It is possible to establish a PIF with just one sub-fund. More common, however, is a structure containing as a multi‐fund (umbrella) scheme, with a number of sub‐funds thereunder, constituted by one or more different classes of shares. The advantage of an umbrella scheme is that it would be possible to have different sub-funds pursuing different investment objectives, policies and restrictions, most probably denominated in different currencies. It is important to point out that sub-funds do not have separate legal personality from the scheme, however, the assets and liabilities of each sub-fund constitute a separate patrimony from the assets and liabilities of other sub-funds. This segregation of assets and liabilities, acts as a safety-valve to the viability of the scheme, and the negative performance of one sub-fund shall have no bearing on any other sub-funds established by the CIS.

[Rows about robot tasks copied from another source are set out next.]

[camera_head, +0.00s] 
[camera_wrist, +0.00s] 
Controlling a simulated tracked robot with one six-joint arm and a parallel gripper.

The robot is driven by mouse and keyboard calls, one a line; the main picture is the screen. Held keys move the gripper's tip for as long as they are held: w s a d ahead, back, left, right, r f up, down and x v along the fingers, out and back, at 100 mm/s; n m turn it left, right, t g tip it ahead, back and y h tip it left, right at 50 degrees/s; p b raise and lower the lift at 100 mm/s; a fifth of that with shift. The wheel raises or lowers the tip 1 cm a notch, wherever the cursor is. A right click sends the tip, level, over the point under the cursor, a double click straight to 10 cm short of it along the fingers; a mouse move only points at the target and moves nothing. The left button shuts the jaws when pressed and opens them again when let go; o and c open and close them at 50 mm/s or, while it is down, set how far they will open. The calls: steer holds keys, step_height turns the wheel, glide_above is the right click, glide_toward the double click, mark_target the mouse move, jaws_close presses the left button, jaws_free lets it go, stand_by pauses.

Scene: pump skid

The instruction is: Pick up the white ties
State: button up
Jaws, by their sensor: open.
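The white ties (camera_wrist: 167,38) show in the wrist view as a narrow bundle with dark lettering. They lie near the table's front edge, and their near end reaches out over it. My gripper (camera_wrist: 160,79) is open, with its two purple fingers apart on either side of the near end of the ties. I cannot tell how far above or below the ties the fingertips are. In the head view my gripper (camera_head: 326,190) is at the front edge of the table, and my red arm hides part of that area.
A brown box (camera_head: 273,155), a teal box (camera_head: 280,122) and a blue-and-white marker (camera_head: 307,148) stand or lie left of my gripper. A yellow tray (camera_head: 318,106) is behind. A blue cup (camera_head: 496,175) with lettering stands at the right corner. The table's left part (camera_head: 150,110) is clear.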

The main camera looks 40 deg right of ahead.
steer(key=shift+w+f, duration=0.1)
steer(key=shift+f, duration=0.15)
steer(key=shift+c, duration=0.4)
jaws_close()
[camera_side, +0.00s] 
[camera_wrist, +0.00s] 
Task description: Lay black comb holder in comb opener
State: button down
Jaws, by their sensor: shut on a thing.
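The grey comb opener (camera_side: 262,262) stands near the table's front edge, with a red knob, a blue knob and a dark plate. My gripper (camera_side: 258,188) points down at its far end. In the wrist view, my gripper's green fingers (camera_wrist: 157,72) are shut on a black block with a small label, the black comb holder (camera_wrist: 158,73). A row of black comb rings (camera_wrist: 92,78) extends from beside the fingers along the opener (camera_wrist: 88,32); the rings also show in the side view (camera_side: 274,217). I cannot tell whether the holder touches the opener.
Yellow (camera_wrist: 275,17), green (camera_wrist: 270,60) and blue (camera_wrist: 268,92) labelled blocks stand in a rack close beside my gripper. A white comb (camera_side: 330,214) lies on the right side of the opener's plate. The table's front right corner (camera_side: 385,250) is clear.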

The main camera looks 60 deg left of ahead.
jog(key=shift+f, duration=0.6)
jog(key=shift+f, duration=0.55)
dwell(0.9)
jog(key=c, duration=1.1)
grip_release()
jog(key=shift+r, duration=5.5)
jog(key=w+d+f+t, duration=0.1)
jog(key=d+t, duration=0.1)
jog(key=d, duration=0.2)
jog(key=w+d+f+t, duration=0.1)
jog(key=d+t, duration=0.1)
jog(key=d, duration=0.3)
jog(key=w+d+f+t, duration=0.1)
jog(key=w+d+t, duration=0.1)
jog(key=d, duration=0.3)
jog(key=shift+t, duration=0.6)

All application for licensing of any Collective-Investment-Scheme (CIS) – this includes PIFs as well – must be made to the MFSA, and shall only be accepted if such application is drawn up in proper form, compliant with the relevant legislation, regulations and rules, and the directors and officers are fit and proper persons to carry out the functions required of them in connection with the scheme.

Following the in-principal approval of the directors and officers of the scheme, the applicant must submit the following documents, in draft form, to the scrutiny of the MFSA.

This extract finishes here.